Return every line of the data below that includes the string "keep".
[Begin Data provided]
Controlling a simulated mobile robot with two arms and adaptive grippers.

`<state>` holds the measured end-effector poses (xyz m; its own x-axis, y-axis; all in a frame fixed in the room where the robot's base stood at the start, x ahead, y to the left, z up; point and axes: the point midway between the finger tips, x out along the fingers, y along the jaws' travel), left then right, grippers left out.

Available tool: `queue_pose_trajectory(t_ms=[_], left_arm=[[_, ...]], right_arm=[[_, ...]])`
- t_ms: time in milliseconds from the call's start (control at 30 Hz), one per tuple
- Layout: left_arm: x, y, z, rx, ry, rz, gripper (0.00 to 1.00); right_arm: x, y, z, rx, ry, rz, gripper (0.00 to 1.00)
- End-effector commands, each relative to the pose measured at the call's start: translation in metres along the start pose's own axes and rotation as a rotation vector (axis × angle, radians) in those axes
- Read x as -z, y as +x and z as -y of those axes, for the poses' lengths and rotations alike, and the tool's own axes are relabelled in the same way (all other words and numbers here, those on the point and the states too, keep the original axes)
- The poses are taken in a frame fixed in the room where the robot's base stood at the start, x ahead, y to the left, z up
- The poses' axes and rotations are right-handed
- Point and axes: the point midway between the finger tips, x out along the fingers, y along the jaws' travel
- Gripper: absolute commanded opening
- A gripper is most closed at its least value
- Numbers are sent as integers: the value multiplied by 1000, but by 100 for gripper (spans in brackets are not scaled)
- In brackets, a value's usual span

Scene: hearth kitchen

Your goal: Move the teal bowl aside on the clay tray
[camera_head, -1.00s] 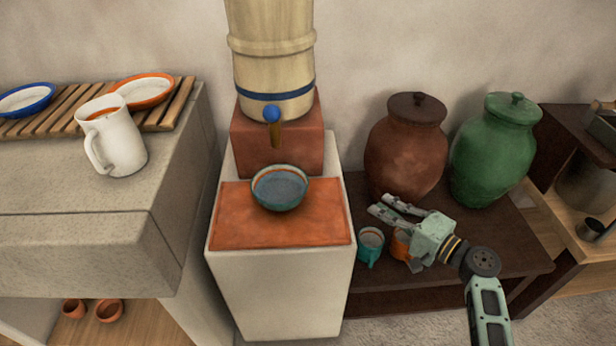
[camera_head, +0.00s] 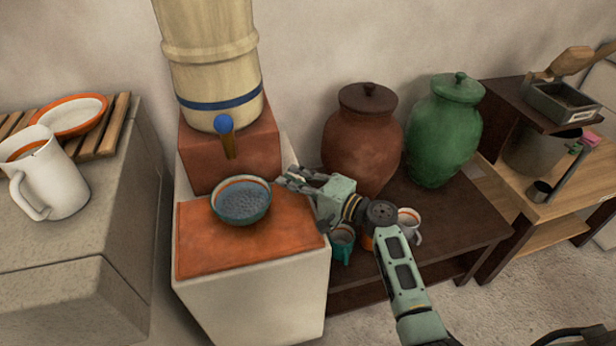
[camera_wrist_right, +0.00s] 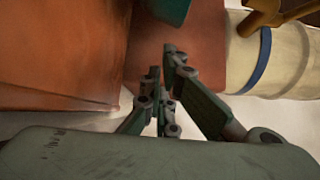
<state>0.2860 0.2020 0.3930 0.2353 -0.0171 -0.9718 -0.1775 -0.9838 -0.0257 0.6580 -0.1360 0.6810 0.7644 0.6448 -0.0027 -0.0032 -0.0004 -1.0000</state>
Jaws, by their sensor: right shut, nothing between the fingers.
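The teal bowl (camera_head: 241,208) has an orange-brown band inside the rim and a speckled blue-grey inside. It stands upright on the flat orange clay tray (camera_head: 285,252), below and in front of the dispenser's spout. My right gripper (camera_head: 283,182) is just right of the bowl, its fingers pointing left. Its fingers are shut with nothing between them, and a small gap seems to separate them from the bowl. In the right wrist view the shut fingers (camera_wrist_right: 162,60) point at a teal edge of the bowl (camera_wrist_right: 168,8). My left gripper is not in view.
A pale barrel dispenser (camera_head: 211,60) with a blue tap stands behind the bowl. Brown (camera_head: 360,140) and green (camera_head: 443,135) jars stand right. A teal mug (camera_head: 341,243) and white mug (camera_head: 408,222) are near my right arm. A white pitcher (camera_head: 60,180) stands left.

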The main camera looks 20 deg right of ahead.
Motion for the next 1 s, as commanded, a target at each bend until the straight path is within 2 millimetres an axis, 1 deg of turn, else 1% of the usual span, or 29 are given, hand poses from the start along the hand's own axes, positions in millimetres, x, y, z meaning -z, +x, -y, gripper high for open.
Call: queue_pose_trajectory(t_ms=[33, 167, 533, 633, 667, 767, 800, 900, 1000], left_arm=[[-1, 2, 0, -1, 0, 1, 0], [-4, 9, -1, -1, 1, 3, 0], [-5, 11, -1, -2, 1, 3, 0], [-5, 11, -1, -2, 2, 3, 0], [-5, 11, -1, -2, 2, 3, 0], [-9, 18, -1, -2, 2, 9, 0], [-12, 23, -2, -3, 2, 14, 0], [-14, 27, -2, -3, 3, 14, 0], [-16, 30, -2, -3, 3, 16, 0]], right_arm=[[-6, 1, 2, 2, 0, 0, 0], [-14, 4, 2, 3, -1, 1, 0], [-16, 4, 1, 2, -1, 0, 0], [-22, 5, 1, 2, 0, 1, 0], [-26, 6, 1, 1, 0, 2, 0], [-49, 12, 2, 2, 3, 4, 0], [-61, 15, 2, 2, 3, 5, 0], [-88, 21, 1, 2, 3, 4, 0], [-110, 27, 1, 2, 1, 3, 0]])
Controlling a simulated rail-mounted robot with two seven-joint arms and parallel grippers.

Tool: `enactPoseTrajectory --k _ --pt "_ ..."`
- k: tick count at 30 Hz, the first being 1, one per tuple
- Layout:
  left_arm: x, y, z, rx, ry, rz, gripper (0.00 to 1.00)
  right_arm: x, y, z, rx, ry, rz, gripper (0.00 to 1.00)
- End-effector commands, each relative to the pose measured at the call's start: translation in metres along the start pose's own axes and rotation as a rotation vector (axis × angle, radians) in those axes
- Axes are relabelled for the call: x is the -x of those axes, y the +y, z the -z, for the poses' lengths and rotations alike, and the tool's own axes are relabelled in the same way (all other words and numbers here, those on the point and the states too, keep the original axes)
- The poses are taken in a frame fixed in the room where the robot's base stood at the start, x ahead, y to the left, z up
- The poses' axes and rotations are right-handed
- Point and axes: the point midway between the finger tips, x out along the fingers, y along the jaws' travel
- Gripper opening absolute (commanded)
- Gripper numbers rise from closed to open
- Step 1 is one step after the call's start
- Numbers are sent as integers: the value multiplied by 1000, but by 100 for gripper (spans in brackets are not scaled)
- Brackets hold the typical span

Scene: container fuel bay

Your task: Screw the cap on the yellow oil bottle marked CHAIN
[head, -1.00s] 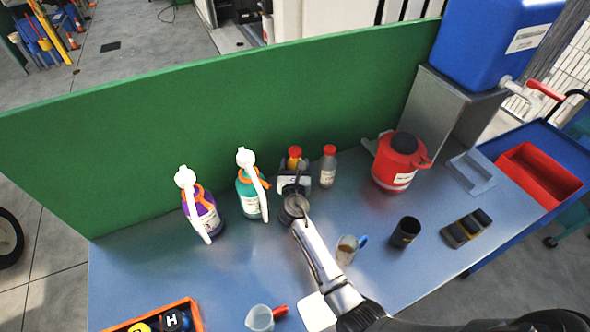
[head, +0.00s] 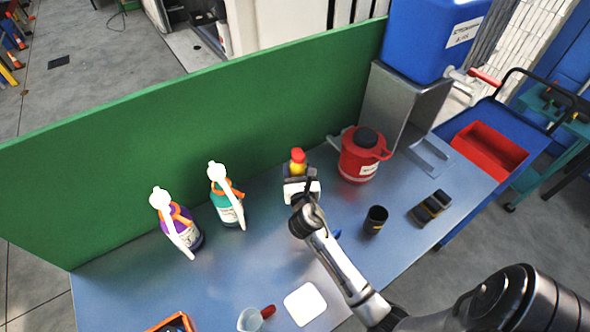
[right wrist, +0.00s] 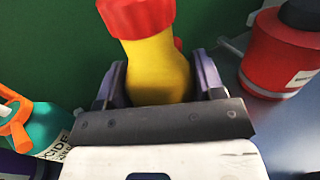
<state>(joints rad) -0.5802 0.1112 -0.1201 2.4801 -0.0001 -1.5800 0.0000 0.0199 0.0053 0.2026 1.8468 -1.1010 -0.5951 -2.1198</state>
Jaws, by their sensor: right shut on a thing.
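The yellow bottle (head: 298,170) with a red cap (head: 297,154) stands near the green panel in the head view. In the right wrist view the yellow bottle (right wrist: 158,70) is between the two fingers, with the wide red cap (right wrist: 137,14) over its neck. I cannot tell how tight the cap is, and no CHAIN marking is readable. My right gripper (head: 300,180) is shut on the yellow bottle's body, below the cap; it also shows in the right wrist view (right wrist: 158,88). My left gripper is out of view.
Purple (head: 187,228) and teal (head: 228,207) pump bottles stand left. A red container (head: 361,160) stands right, near a black cup (head: 376,220) and a dark block (head: 430,207). A white square (head: 305,304) and a clear jug (head: 250,319) lie in front. The green panel (head: 120,150) closes the back.

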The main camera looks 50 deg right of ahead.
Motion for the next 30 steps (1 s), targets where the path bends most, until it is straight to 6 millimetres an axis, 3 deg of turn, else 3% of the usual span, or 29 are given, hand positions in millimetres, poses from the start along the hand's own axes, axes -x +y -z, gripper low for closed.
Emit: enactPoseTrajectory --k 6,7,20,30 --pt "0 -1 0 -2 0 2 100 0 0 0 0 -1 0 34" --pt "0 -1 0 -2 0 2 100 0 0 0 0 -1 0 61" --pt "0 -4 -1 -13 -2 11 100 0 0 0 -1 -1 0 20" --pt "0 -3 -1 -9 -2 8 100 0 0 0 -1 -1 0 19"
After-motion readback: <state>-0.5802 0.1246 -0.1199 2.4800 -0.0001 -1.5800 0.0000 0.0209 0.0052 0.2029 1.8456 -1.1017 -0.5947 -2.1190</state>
[End Data provided]
◆ **Expected answer**:
- Read x as -z, y as +x and z as -y of those axes, for the poses' lengths and rotations alike, and the tool's own axes are relabelled in the same way (all other words and numbers here, those on the point and the states too, keep the original axes)
- Axes are relabelled for the call: x is the -x of those axes, y the +y, z the -z, for the poses' lengths and rotations alike, and the tool's own axes are relabelled in the same way (all other words and numbers here, those on the point and the states too, keep the original axes)

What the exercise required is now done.